[start of Source material]
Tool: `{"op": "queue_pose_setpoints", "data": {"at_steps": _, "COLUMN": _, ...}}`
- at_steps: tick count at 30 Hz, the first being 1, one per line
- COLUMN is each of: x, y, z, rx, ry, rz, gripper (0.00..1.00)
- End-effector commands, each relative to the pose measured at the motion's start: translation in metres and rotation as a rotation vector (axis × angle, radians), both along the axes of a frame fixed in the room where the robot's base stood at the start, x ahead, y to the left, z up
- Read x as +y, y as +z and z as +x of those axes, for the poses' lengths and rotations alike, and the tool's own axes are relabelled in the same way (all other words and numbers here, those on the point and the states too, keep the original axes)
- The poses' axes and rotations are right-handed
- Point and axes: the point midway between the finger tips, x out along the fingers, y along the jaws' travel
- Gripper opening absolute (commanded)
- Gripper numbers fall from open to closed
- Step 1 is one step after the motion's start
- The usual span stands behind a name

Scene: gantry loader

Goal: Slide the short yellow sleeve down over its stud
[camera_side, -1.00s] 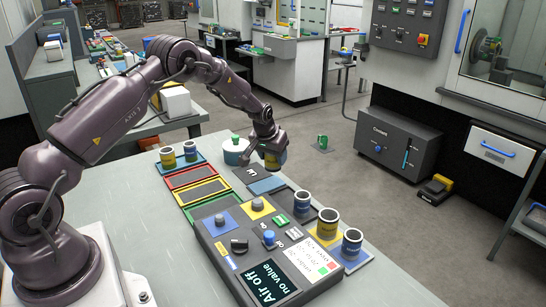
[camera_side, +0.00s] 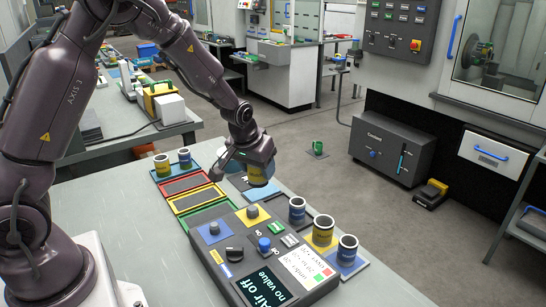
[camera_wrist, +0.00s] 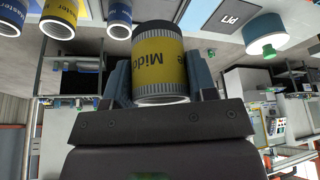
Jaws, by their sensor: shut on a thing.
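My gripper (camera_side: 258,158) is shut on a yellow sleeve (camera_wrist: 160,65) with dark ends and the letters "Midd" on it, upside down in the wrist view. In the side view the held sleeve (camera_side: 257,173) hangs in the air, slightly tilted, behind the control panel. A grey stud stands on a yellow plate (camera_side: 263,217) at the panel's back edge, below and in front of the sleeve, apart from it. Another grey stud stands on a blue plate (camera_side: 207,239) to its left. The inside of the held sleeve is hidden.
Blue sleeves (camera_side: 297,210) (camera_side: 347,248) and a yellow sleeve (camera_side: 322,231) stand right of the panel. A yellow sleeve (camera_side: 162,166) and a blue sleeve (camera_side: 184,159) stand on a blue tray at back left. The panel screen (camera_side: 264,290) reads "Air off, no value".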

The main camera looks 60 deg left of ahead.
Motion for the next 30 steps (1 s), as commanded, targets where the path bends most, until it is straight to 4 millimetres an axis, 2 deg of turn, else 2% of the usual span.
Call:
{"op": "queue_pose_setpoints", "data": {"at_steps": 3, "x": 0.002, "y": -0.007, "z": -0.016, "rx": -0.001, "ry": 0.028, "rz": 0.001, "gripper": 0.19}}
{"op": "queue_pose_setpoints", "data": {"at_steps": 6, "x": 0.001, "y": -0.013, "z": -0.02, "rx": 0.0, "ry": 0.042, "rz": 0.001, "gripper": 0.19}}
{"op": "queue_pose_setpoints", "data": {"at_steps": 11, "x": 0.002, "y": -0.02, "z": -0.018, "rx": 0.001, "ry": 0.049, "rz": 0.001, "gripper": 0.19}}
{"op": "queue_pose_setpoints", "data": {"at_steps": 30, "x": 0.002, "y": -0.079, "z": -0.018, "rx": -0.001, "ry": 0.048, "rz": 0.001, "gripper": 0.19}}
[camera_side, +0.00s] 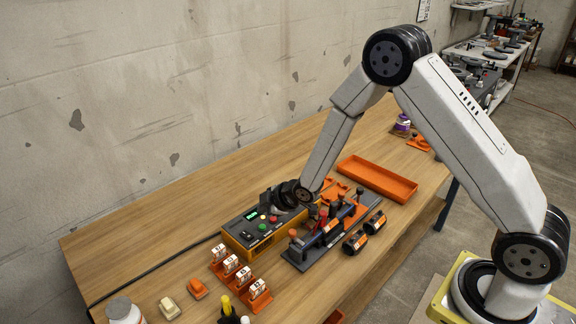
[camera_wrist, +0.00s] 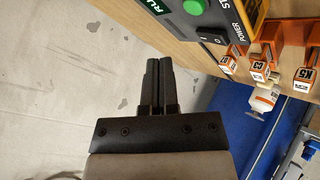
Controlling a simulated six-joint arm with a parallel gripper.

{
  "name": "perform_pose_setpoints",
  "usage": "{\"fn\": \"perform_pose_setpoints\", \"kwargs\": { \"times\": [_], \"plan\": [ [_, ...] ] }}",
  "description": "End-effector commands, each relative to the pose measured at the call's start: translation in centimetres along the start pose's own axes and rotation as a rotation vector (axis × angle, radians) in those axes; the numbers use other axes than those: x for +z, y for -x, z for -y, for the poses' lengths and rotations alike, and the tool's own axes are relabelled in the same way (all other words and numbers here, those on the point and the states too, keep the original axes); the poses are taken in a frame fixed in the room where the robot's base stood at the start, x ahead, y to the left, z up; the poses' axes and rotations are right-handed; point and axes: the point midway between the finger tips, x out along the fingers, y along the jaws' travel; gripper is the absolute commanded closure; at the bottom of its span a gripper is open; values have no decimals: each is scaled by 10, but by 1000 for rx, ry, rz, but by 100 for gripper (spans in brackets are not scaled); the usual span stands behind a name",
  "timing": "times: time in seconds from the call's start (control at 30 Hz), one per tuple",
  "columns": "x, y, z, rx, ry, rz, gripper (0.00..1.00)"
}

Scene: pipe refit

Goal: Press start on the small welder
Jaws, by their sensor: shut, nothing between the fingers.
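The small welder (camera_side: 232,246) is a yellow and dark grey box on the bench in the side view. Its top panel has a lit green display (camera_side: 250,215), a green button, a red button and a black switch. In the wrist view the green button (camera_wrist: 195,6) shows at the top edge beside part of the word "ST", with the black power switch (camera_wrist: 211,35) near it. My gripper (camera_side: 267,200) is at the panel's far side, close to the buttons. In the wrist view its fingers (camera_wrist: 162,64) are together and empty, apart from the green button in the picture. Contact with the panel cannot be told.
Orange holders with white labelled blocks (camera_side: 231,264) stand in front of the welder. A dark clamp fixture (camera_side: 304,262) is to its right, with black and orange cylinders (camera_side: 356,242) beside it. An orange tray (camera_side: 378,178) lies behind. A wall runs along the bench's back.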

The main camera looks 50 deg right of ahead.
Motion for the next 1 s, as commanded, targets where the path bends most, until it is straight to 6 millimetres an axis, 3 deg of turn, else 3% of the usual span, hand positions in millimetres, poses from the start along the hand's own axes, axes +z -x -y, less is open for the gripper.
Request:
[end of Source material]
**What is needed:** Omit pictures; set down the rest of the material word for word.

**Task answer:**
Tool: `{"op": "queue_pose_setpoints", "data": {"at_steps": _, "COLUMN": _, ...}}`
- at_steps: tick count at 30 Hz, the first being 1, one per line
- COLUMN is each of: x, y, z, rx, ry, rz, gripper (0.00..1.00)
- End-effector commands, each relative to the pose measured at the motion's start: translation in metres and rotation as a rotation vector (axis × angle, radians), both along the axes of a frame fixed in the room where the robot's base stood at the start, x ahead, y to the left, z up
- Read x as +y, y as +z and z as +x of those axes, for the poses' lengths and rotations alike, and the tool's own axes are relabelled in the same way (all other words and numbers here, those on the point and the states too, keep the original axes)
- The poses' axes and rotations are right-handed
- Point and axes: the point midway between the finger tips, x out along the fingers, y along the jaws' travel
- Gripper opening absolute (commanded)
- Gripper numbers fall from open to closed
- Step 1 is one step after the motion's start
- The usual span stands behind a name

Scene: gantry loader

Goal: Slide the short yellow sleeve down over its stud
[camera_side, -1.00s] 
[camera_side, +0.00s] 
[camera_wrist, +0.00s] 
Jaws, by their sensor: shut on a thing.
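My gripper (camera_side: 258,158) is shut on a yellow sleeve (camera_wrist: 160,65) with dark ends and the letters "Midd" on it, upside down in the wrist view. In the side view the held sleeve (camera_side: 257,173) hangs in the air, slightly tilted, behind the control panel. A grey stud stands on a yellow plate (camera_side: 263,217) at the panel's back edge, below and in front of the sleeve, apart from it. Another grey stud stands on a blue plate (camera_side: 207,239) to its left. The inside of the held sleeve is hidden.
Blue sleeves (camera_side: 297,210) (camera_side: 347,248) and a yellow sleeve (camera_side: 322,231) stand right of the panel. A yellow sleeve (camera_side: 162,166) and a blue sleeve (camera_side: 184,159) stand on a blue tray at back left. The panel screen (camera_side: 264,290) reads "Air off, no value".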

The main camera looks 60 deg left of ahead.
Motion for the next 30 steps (1 s), as commanded, targets where the path bends most, until it is straight to 4 millimetres an axis, 2 deg of turn, else 2% of the usual span.
Call:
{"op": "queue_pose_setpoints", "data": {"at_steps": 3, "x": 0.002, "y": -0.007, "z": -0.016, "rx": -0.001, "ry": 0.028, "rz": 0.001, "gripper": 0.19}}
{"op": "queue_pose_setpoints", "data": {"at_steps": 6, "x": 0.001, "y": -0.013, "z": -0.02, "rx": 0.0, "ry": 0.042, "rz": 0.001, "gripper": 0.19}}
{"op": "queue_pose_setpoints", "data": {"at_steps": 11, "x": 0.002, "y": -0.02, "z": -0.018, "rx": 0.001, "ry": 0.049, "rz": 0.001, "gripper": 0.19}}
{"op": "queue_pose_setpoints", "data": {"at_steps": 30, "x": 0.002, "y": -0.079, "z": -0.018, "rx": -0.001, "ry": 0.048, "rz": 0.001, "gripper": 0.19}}
[camera_side, +0.00s] 
[camera_wrist, +0.00s] 
Controlling a simulated six-joint arm with a parallel gripper.

{
  "name": "perform_pose_setpoints",
  "usage": "{\"fn\": \"perform_pose_setpoints\", \"kwargs\": { \"times\": [_], \"plan\": [ [_, ...] ] }}",
  "description": "End-effector commands, each relative to the pose measured at the call's start: translation in centimetres along the start pose's own axes and rotation as a rotation vector (axis × angle, radians) in those axes; the numbers use other axes than those: x for +z, y for -x, z for -y, for the poses' lengths and rotations alike, and the tool's own axes are relabelled in the same way (all other words and numbers here, those on the point and the states too, keep the original axes); the poses are taken in a frame fixed in the room where the robot's base stood at the start, x ahead, y to the left, z up; the poses' axes and rotations are right-handed; point and axes: the point midway between the finger tips, x out along the fingers, y along the jaws' travel; gripper is the absolute commanded closure; at the bottom of its span a gripper is open; values have no decimals: each is scaled by 10, but by 1000 for rx, ry, rz, but by 100 for gripper (spans in brackets are not scaled); the usual span stands behind a name",
  "timing": "times: time in seconds from the call's start (control at 30 Hz), one per tuple",
  "columns": "x, y, z, rx, ry, rz, gripper (0.00..1.00)"
}

Scene: pipe refit

Goal: Press start on the small welder
Jaws, by their sensor: shut, nothing between the fingers.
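The small welder (camera_side: 232,246) is a yellow and dark grey box on the bench in the side view. Its top panel has a lit green display (camera_side: 250,215), a green button, a red button and a black switch. In the wrist view the green button (camera_wrist: 195,6) shows at the top edge beside part of the word "ST", with the black power switch (camera_wrist: 211,35) near it. My gripper (camera_side: 267,200) is at the panel's far side, close to the buttons. In the wrist view its fingers (camera_wrist: 162,64) are together and empty, apart from the green button in the picture. Contact with the panel cannot be told.
Orange holders with white labelled blocks (camera_side: 231,264) stand in front of the welder. A dark clamp fixture (camera_side: 304,262) is to its right, with black and orange cylinders (camera_side: 356,242) beside it. An orange tray (camera_side: 378,178) lies behind. A wall runs along the bench's back.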

The main camera looks 50 deg right of ahead.
Motion for the next 1 s, as commanded, targets where the path bends most, until it is straight to 6 millimetres an axis, 3 deg of turn, else 3% of the usual span, hand positions in millimetres, poses from the start along the hand's own axes, axes +z -x -y, less is open for the gripper.
Request:

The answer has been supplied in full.